The setting that used cross-entropy loss achieved feeble accuracies as compared to the representation learning setting. We speculate the reason for the same being the inability of cross-entropy setting to learn meaningful vector embeddings for player feature representations. The model setting that included the pitch reports showed considerable increase in performance, the same maybe attributed by the similarities captured in the pitch embedding vectors. The cross-assessment of pitch properties could thus be speculated to be crucial for overall score-performance analysis. The prediction inaccuracies in intermediate classes could be associated with the lack of efficient input features to fully represent the match characteristics.
6 Future Works
Although the present work was focused entirely on efficient modeling of player representations we speculate that their might be overall bias to the current setting due to data scarcity. The semantic meanings of the player representations could be analysed and made robust by employing the same for better prediction tasks. We believe that the model architecture could be tuned further, maybe by introducing a convolutional mode of analysis for player embeddings and a relative weighted concatenation for joint representations.

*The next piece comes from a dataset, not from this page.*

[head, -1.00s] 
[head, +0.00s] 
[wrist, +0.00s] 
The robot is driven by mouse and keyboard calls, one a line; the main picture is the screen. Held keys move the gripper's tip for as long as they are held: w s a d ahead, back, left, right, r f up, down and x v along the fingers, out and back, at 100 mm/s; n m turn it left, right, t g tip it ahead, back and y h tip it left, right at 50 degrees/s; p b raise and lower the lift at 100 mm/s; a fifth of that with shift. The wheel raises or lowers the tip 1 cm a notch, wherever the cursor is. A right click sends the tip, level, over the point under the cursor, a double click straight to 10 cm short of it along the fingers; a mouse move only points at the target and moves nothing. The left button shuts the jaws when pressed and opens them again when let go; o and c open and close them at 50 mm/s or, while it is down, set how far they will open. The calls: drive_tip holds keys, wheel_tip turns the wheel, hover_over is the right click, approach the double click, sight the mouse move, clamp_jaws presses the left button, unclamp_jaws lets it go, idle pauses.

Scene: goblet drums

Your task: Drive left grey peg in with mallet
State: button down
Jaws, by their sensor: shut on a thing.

In this paper, we proposed a representational learning framework for optimal cricket data analysis. We observe that meaningful data representations could be obtained for players using the same. The performance of prediction models trained using cross entropy objective was proven to be feeble as compared to the proposed framework. We hope our work would act as a motivation for future research using deep-representational framework and learnable input representations for sports analytics tasks.
The custom Python based code used in this study is available from the corresponding author upon reasonable request. Any commercial use including the distribution, sale, lease, license, or other transfer of the code to a third party, is prohibited.